▸ **What you have to do**
In the data below, find the line with "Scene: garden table" and output it along with every later line, exactly, but not the pictures.

▸ **Collected data**
_ _ _ _ _

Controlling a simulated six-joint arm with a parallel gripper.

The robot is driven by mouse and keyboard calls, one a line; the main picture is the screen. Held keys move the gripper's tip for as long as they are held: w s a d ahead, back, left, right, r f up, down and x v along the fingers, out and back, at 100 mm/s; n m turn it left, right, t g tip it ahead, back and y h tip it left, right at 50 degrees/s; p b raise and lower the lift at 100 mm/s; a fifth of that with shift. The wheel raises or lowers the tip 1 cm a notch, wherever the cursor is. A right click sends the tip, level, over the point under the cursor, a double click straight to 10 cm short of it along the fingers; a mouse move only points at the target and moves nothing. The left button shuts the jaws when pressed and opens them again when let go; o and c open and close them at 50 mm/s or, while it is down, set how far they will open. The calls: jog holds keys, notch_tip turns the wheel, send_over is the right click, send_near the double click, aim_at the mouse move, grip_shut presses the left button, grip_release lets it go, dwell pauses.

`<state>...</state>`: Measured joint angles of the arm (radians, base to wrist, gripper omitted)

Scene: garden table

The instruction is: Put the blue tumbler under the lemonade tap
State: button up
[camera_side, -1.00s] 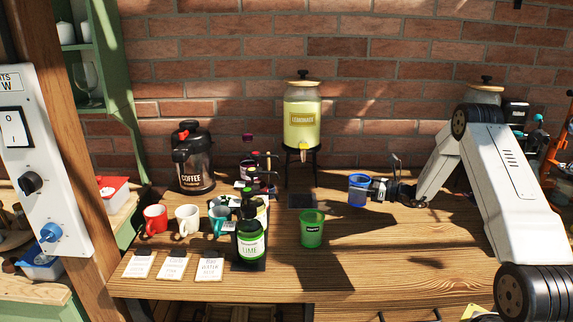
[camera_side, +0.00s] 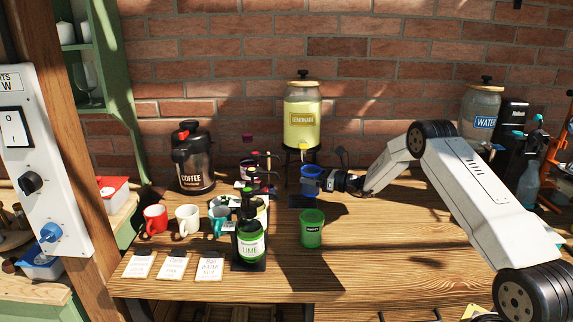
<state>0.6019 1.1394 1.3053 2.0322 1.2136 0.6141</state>
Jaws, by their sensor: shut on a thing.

_ _ _ _ _

▸ **Completed task**
Scene: garden table

The instruction is: Put the blue tumbler under the lemonade tap
State: button up
[camera_side, -1.00s] 
[camera_side, +0.00s] 
<state>0.6019 1.1394 1.3053 2.0322 1.2136 0.6141</state>
Jaws, by their sensor: shut on a thing.

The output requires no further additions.